Short task: Find each line with the word "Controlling" and say how many there are, nothing else.

[Begin Records provided]

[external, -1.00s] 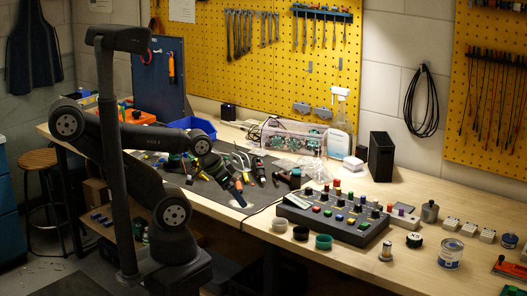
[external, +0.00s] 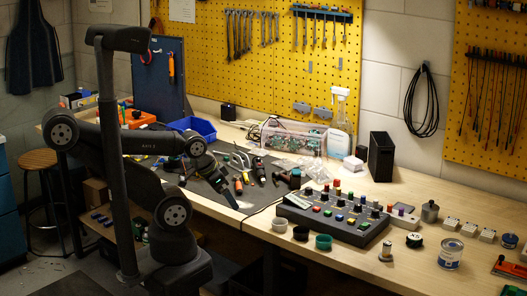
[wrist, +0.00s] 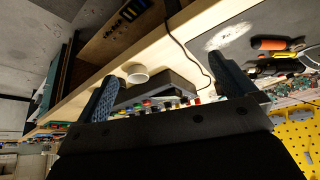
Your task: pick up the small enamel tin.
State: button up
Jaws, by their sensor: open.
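A small white tin with a dark blue label band (external: 450,254) stands upright on the right part of the bench, near the front edge; I take it for the enamel tin. My gripper (external: 232,200) is far to its left, above the dark mat, pointing down toward the bench front. In the wrist view my gripper (wrist: 166,88) has its two fingers wide apart, open, with nothing held. I cannot make out the tin in the wrist view.
A button console (external: 335,218) stands between my gripper and the tin, with several small rings (external: 301,233) before it. A dark round tape (external: 414,240) and a small metal-and-cream cylinder (external: 386,251) lie left of the tin. Hand tools (external: 258,170) lie on the mat.

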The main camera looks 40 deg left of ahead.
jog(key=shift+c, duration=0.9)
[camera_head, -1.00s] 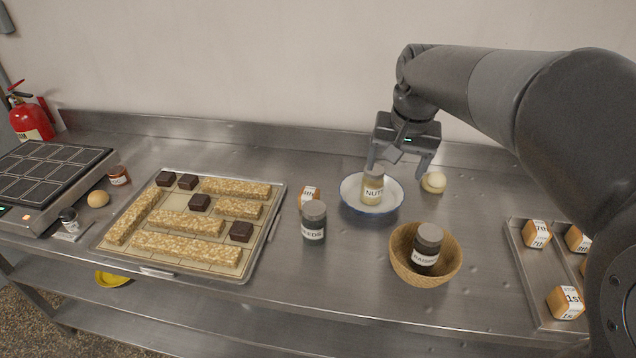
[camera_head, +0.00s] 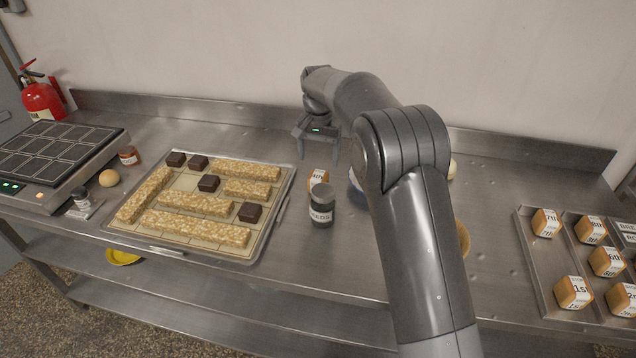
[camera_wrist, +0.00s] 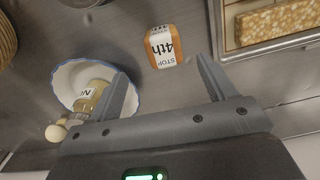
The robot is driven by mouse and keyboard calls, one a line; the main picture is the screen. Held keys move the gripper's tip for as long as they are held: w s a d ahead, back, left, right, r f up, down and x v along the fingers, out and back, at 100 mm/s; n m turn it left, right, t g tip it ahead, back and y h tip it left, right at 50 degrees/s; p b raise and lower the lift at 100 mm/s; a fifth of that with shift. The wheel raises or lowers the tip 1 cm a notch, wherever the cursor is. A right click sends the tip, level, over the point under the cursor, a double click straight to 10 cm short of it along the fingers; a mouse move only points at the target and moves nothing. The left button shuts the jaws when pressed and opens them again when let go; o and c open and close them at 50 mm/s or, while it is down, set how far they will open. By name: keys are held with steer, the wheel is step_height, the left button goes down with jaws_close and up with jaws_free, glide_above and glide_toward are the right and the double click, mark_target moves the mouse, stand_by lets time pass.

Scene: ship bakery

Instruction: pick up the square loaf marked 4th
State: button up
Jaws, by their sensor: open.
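The square loaf marked 4th (camera_head: 318,181) stands on the steel counter, just behind the dark seeds jar (camera_head: 321,208), which hides part of it. In the wrist view the loaf (camera_wrist: 162,47) shows its white label with "4th" and "STOP", ahead of the fingertips and roughly centred between them. My gripper (camera_head: 318,153) is open and empty, pointing down above and behind the loaf. Its two fingers also show in the wrist view (camera_wrist: 164,72), apart from the loaf.
The tray of oat bars (camera_head: 262,243) lies left of the loaf. Other marked loaves sit in a metal tray (camera_head: 533,279) at right.

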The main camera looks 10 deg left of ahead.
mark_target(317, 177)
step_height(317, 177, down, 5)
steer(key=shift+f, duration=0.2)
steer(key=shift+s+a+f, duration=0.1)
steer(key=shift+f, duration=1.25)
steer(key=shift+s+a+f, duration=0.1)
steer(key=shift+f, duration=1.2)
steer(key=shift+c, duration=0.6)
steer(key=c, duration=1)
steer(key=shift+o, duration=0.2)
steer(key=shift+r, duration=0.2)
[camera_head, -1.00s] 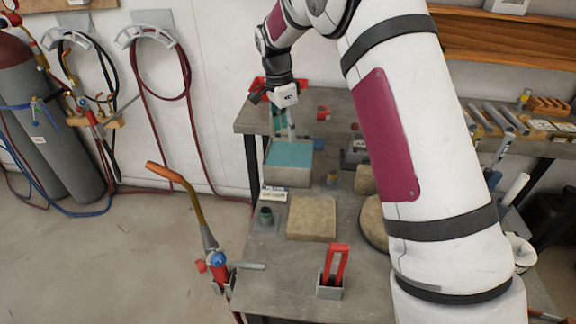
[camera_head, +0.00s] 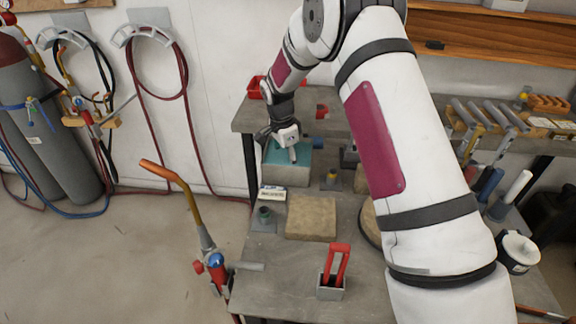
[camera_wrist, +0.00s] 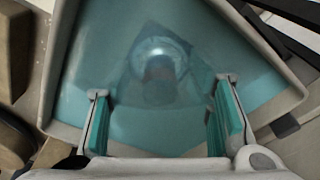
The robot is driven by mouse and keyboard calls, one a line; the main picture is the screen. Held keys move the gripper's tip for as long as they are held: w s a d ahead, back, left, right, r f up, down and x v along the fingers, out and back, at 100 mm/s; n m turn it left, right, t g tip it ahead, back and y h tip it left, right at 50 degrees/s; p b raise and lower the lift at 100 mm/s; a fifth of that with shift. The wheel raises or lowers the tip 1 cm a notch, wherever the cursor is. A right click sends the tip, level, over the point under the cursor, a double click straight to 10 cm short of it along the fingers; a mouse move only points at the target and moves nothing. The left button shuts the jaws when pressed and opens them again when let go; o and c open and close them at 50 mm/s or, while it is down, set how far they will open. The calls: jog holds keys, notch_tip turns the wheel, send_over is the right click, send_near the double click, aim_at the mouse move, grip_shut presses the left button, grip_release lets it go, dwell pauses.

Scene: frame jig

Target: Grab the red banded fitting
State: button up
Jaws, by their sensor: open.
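A grey, square-walled tub (camera_head: 289,180) with a teal surface inside stands on the bench in the head view; its rim (camera_wrist: 285,108) frames much of the wrist view. Inside it, a blurred round pale thing (camera_wrist: 158,50) with a dull reddish patch shows through the teal. It may be the red banded fitting, but its band is not clear. My gripper (camera_head: 290,155) is over the tub. In the wrist view my gripper (camera_wrist: 163,92) is open, with its teal-padded fingers on either side of the round thing's line and nothing between them. The fingers' depth is hard to tell.
A small red part (camera_head: 321,110) and a blue cylinder (camera_head: 319,142) lie behind and beside the tub. Nearer are a tan block (camera_head: 311,217), a green-topped fitting (camera_head: 264,214) and a red-handled tool in a grey holder (camera_head: 333,275). A torch (camera_head: 206,240) stands at the bench's left edge.

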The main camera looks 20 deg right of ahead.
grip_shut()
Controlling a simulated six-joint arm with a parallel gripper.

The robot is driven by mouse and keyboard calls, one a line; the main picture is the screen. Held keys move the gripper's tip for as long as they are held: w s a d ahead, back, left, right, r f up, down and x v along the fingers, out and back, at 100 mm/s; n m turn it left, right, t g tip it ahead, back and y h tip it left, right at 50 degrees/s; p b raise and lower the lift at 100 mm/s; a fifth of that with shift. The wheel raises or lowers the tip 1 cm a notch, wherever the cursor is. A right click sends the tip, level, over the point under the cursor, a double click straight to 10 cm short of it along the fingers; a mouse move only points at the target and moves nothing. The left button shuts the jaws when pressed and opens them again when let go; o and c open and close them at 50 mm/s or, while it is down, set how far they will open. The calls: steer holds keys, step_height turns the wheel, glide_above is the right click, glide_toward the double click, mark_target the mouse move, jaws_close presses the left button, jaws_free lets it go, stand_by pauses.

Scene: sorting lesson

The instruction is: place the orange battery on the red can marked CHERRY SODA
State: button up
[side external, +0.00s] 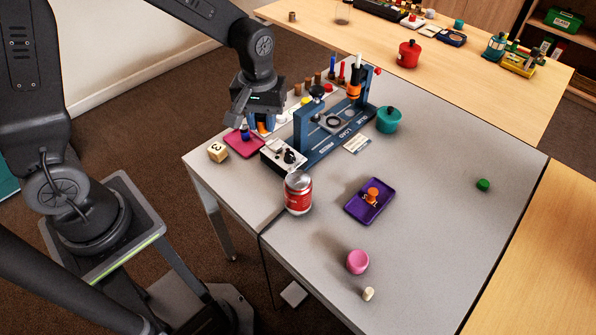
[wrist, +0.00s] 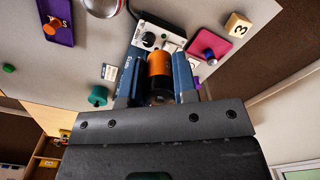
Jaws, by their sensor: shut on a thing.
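My gripper (side external: 262,124) is shut on the orange battery, which has an orange body and black end. The battery (wrist: 158,66) sits between the two blue fingers in the wrist view; in the side view only a small orange part shows, beside the pink tray and behind the control box. The red can (side external: 298,195) stands upright on the grey table, in front of the control box and apart from the gripper. Its silver top looks clear; its lettering is too small to read. The can (wrist: 102,6) is cut off at the top edge of the wrist view.
A blue frame (side external: 312,137) and grey control box (side external: 283,157) stand between gripper and can. A pink tray (side external: 236,143), numbered die (side external: 217,152), purple tray (side external: 356,206), teal pot (side external: 389,120) and pink knob (side external: 357,262) are around. The table's right side is mostly clear.

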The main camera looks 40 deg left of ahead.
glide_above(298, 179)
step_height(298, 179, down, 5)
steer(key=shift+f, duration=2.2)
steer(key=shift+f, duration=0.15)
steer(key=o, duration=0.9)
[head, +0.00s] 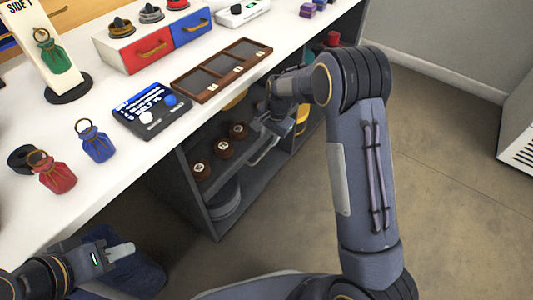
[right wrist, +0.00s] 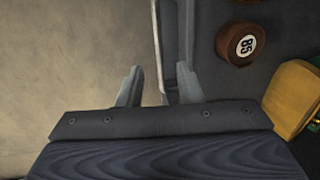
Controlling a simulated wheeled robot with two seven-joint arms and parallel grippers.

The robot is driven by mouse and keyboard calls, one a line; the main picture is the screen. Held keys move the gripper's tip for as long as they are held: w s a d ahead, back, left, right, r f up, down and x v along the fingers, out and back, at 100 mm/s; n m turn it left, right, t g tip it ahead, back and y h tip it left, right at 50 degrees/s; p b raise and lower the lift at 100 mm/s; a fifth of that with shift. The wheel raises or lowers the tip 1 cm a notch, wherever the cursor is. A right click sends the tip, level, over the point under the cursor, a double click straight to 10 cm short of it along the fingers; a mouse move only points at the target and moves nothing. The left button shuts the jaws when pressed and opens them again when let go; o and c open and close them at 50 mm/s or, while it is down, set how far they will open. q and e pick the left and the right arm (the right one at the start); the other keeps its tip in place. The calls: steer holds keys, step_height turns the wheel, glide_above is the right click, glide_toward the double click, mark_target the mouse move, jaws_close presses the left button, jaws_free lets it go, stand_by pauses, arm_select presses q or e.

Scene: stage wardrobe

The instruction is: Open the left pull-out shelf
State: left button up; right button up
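The left pull-out shelf (head: 262,153) is a dark grey tray under the white counter, carrying several round brown items (head: 224,148). In the right wrist view, its light grey front edge and a thin upright bar, apparently its handle (right wrist: 157,45), run down toward my fingers. My right gripper (head: 270,127) is at the shelf front, partly hidden by my arm. In the right wrist view its fingers (right wrist: 158,88) stand apart, with the thin bar between them and a gap at the left finger. My left gripper (head: 118,252) is low at the left, away from the shelf; its finger spacing is unclear.
The white counter (head: 100,190) holds a dark display panel (head: 152,112), a brown tray (head: 205,90), a red and blue drawer box (head: 150,50) and red (head: 57,177), blue (head: 97,145) and green (head: 53,55) pouches. A grey bin (head: 222,198) stands below the shelf. Open floor lies at right.

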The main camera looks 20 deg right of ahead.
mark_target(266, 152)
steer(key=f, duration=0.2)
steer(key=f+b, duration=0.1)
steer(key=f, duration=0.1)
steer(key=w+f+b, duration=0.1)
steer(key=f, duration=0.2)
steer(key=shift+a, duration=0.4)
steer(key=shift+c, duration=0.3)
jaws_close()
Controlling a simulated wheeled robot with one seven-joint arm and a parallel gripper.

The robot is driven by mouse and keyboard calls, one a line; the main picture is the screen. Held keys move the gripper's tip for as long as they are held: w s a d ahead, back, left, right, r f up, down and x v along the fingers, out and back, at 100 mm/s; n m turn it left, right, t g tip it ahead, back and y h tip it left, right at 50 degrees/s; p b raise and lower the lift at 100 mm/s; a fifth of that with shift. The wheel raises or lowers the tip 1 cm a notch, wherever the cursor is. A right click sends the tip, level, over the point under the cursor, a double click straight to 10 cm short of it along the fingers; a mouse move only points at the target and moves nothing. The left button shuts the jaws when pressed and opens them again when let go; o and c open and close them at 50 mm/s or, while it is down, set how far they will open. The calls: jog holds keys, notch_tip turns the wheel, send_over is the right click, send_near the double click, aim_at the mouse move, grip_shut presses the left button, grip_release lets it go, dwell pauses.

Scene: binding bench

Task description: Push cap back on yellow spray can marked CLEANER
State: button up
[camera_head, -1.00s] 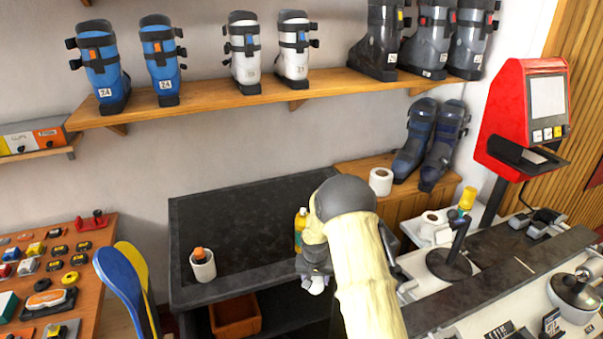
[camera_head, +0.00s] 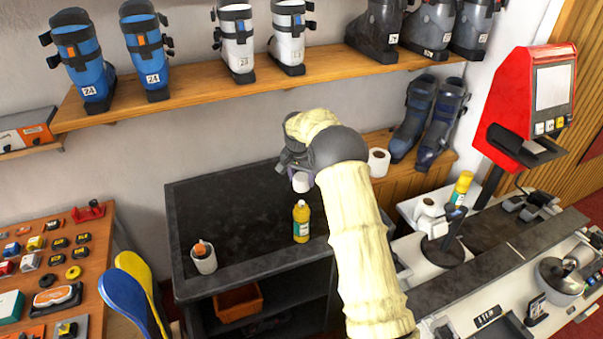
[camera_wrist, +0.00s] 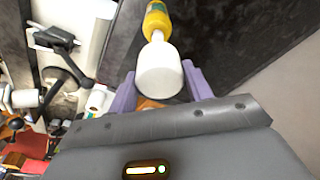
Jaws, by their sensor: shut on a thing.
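A yellow can (camera_head: 301,224) with a narrower pale top stands upright near the front edge of the dark bench; its label is too small to read. It also shows at the top of the wrist view (camera_wrist: 157,20), with a white nozzle. My gripper (camera_head: 294,168) is shut on a white cap (camera_head: 301,183), held above and slightly behind the can's top in the picture. In the wrist view the cap (camera_wrist: 160,72) sits between the two purple fingers. I cannot tell the exact gap between cap and can, but they look apart.
A white cup (camera_head: 203,261) with an orange-topped thing stands left on the dark bench (camera_head: 240,205). Another yellow can (camera_head: 462,186) stands at the right counter. A paper roll (camera_head: 379,162) sits behind my arm. A boot shelf (camera_head: 200,103) runs above. The bench's middle is clear.

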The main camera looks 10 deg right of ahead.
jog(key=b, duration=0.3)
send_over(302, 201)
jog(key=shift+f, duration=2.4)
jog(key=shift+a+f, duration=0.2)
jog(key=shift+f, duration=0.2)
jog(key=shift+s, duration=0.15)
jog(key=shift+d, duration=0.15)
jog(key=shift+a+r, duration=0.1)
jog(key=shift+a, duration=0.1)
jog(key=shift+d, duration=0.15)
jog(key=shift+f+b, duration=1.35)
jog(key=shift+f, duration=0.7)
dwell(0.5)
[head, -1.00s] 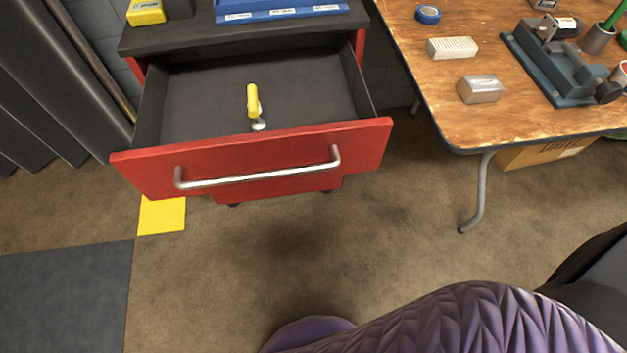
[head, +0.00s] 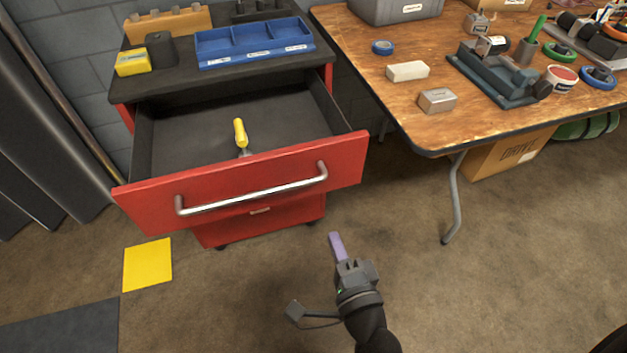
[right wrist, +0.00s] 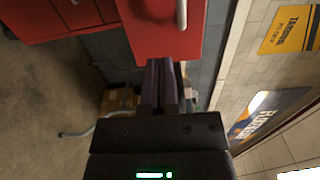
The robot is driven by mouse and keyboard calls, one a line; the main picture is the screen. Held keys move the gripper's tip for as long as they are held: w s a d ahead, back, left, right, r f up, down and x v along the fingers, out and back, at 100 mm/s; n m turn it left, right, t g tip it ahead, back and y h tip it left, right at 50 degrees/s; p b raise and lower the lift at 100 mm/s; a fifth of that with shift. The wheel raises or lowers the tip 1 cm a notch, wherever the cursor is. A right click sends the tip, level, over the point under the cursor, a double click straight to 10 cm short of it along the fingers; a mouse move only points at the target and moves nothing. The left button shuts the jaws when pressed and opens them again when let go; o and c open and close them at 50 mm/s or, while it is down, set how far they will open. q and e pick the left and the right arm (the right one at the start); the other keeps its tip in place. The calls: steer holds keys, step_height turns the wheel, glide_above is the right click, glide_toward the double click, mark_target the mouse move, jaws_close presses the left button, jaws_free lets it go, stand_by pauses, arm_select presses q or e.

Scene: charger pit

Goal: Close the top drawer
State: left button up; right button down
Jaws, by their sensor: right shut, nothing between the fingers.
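The red top drawer (head: 270,170) of the tool cabinet stands pulled out, its dark inside showing. A silver bar handle (head: 255,195) runs across its front. A yellow-handled tool (head: 240,134) lies in the drawer. My right gripper (head: 336,246) is below and in front of the drawer's right end, shut and empty, apart from the front in the head view. In the right wrist view its purple fingers (right wrist: 163,85) point towards a red panel (right wrist: 160,30) with part of a metal handle at its upper edge; I cannot tell whether they touch. My left gripper is not in view.
The cabinet top holds a blue tray (head: 255,45) and a yellow box (head: 131,62). A wooden workbench (head: 400,105) with a vise and small items stands to the right, its metal leg (head: 455,200) near my right arm. Open floor lies in front of the drawer.

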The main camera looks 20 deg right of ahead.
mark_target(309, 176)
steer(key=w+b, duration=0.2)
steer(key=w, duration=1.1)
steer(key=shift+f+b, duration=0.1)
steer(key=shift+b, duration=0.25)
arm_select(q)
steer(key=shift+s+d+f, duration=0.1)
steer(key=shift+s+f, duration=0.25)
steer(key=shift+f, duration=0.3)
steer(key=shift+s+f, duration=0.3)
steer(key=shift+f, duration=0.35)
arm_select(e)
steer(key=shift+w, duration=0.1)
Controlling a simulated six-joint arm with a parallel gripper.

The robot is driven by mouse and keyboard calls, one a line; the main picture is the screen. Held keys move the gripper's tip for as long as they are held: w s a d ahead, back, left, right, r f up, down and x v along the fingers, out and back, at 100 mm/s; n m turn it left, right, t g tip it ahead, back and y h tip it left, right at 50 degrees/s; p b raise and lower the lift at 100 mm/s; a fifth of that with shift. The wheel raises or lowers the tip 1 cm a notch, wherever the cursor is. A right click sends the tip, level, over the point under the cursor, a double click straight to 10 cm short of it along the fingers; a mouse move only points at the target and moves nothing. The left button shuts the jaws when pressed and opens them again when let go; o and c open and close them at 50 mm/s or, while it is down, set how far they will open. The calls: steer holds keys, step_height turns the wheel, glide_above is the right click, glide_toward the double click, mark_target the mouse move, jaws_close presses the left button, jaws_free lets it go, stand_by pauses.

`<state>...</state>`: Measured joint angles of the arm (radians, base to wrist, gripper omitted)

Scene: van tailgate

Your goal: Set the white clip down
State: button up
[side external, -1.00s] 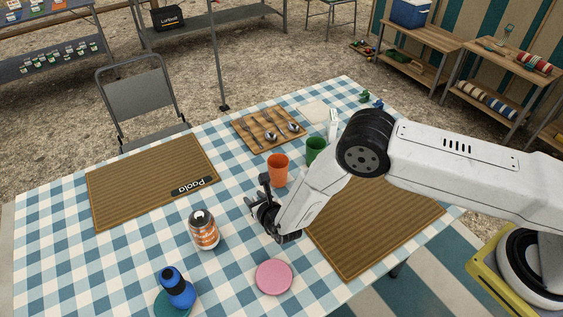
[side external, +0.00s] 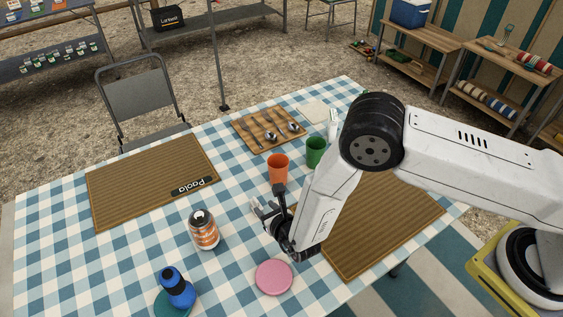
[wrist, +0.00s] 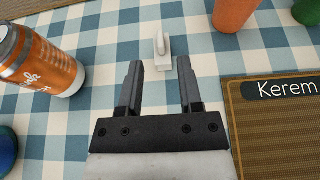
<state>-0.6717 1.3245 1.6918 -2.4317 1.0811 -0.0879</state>
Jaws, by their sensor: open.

[End Records provided]

Exercise output: 4